-- DATA PROVIDED --
┌──

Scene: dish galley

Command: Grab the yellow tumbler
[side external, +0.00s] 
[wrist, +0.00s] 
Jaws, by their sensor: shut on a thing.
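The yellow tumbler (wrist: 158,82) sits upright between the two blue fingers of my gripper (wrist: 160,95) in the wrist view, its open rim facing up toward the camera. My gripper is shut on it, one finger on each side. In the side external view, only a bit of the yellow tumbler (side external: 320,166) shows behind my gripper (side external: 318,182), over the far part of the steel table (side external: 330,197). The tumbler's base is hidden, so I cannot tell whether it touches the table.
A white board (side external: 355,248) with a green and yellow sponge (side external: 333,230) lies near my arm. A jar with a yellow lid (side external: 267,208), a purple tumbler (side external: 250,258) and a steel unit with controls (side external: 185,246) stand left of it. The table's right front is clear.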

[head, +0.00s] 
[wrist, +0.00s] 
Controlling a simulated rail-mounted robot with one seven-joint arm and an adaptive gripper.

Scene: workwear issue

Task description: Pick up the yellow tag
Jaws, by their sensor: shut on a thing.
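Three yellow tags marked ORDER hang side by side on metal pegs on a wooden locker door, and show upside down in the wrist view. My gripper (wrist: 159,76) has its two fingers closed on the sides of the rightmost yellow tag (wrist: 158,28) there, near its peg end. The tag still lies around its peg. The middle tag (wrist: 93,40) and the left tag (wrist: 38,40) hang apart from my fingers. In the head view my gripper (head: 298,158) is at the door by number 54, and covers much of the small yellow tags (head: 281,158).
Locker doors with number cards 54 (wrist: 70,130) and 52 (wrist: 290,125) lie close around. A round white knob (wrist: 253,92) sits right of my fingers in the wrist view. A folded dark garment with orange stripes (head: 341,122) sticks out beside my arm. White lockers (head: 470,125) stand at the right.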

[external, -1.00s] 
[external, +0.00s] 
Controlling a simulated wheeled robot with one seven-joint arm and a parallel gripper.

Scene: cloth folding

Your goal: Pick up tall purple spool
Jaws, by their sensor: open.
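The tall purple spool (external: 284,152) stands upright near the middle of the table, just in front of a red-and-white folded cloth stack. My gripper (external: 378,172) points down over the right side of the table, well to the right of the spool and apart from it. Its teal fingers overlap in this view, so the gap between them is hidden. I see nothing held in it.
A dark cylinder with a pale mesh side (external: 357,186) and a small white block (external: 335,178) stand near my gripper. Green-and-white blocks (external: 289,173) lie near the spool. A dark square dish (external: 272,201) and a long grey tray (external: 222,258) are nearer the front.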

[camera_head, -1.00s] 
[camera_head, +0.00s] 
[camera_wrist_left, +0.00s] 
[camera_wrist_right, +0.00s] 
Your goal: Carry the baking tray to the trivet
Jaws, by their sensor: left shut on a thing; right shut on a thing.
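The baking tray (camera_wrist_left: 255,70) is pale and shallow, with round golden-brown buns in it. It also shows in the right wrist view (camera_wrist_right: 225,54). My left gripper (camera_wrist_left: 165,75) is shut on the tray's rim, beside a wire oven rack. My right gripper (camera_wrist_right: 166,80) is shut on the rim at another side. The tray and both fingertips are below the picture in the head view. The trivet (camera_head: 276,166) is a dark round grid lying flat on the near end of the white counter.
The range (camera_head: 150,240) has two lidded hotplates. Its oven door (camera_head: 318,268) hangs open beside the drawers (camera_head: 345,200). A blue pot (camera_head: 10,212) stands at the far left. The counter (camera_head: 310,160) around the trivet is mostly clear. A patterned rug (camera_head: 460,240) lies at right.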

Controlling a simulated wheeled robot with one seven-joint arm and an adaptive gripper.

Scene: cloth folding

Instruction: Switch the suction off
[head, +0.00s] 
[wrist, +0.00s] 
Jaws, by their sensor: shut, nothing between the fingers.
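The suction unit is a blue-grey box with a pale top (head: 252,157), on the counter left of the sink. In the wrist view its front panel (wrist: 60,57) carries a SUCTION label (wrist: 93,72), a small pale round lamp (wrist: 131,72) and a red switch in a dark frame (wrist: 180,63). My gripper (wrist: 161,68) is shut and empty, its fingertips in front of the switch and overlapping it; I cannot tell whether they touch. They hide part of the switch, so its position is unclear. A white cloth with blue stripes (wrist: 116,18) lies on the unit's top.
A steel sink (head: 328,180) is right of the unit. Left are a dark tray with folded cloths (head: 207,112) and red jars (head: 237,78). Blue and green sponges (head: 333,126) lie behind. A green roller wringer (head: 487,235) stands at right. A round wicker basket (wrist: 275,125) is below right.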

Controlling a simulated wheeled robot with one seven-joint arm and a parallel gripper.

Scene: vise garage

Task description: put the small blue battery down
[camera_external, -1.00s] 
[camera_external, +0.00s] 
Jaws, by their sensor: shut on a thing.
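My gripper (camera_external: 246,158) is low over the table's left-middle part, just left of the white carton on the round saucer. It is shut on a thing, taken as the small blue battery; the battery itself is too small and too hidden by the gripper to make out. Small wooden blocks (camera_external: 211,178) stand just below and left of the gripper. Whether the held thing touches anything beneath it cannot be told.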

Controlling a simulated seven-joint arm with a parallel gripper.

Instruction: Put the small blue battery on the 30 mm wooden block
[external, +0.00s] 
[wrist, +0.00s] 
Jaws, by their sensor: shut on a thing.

└──

-- WORK TO COMPLETE --
Give again only the lines from the one bearing "[external, -1.00s]" through the one bearing "Your goal: Carry", exactly as they stand.

-- CORRECT RESPONSE --
[external, -1.00s] 
[external, +0.00s] 
Controlling a simulated wheeled robot with one seven-joint arm and a parallel gripper.

Scene: cloth folding

Your goal: Pick up tall purple spool
Jaws, by their sensor: open.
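The tall purple spool (external: 284,152) stands upright near the middle of the table, just in front of a red-and-white folded cloth stack. My gripper (external: 378,172) points down over the right side of the table, well to the right of the spool and apart from it. Its teal fingers overlap in this view, so the gap between them is hidden. I see nothing held in it.
A dark cylinder with a pale mesh side (external: 357,186) and a small white block (external: 335,178) stand near my gripper. Green-and-white blocks (external: 289,173) lie near the spool. A dark square dish (external: 272,201) and a long grey tray (external: 222,258) are nearer the front.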

[camera_head, -1.00s] 
[camera_head, +0.00s] 
[camera_wrist_left, +0.00s] 
[camera_wrist_right, +0.00s] 
Your goal: Carry the baking tray to the trivet

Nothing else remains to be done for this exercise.